=== WORK TO DO ===
Reproduce exactly the lines from the one containing "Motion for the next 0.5" through the last line of the records below, both included, and nothing else.

+---+

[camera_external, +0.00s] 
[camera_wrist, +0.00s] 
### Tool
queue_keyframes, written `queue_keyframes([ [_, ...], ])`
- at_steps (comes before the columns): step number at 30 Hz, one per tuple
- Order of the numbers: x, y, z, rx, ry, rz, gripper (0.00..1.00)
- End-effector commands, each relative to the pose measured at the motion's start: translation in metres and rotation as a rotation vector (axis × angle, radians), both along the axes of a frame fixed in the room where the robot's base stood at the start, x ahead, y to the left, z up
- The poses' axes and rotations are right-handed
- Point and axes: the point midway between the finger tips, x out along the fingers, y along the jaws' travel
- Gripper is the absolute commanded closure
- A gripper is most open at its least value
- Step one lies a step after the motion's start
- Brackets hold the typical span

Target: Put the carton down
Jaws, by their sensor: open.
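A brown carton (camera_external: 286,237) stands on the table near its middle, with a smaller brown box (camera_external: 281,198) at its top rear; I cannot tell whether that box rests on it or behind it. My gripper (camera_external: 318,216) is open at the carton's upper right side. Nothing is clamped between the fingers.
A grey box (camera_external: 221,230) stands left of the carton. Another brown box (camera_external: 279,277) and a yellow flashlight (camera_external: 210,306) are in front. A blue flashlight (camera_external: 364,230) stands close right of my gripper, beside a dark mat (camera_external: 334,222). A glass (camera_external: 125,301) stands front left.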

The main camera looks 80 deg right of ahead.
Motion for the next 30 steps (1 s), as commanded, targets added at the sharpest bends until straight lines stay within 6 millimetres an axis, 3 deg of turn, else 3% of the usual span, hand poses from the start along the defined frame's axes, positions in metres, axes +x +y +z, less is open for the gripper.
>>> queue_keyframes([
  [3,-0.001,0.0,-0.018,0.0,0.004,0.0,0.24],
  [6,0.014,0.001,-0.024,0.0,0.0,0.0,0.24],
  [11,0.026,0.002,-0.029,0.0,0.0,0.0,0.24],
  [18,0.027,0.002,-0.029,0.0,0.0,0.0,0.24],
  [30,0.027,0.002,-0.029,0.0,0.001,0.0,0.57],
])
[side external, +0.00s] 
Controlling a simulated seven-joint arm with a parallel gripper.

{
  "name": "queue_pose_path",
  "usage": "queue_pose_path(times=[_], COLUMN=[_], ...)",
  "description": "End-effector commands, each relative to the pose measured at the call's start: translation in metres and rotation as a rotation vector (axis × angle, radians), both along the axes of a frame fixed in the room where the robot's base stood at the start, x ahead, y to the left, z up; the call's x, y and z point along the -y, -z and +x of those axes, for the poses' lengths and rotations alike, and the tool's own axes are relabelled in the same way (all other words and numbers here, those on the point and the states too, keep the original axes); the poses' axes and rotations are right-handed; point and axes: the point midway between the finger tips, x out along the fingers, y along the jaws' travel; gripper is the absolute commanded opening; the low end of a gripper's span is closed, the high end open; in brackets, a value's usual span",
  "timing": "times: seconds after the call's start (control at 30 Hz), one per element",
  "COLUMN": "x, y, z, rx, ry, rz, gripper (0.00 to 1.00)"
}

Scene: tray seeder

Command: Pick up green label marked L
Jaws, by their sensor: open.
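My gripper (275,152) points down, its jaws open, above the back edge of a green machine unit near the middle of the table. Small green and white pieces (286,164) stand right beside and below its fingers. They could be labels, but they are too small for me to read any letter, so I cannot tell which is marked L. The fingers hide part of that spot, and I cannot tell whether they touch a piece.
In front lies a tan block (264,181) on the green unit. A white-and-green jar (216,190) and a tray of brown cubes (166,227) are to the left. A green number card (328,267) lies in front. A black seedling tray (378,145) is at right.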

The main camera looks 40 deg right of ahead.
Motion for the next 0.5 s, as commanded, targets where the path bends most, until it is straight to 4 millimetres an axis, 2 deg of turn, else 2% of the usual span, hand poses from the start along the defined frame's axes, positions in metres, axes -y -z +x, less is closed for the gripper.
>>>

+---+

=== COMPLETE ANSWER ===
Motion for the next 0.5 s, as commanded, targets where the path bends most, until it is straight to 4 millimetres an axis, 2 deg of turn, else 2% of the usual span, hand poses from the start along the defined frame's axes, positions in metres, axes -y -z +x, less is closed for the gripper.
>>>

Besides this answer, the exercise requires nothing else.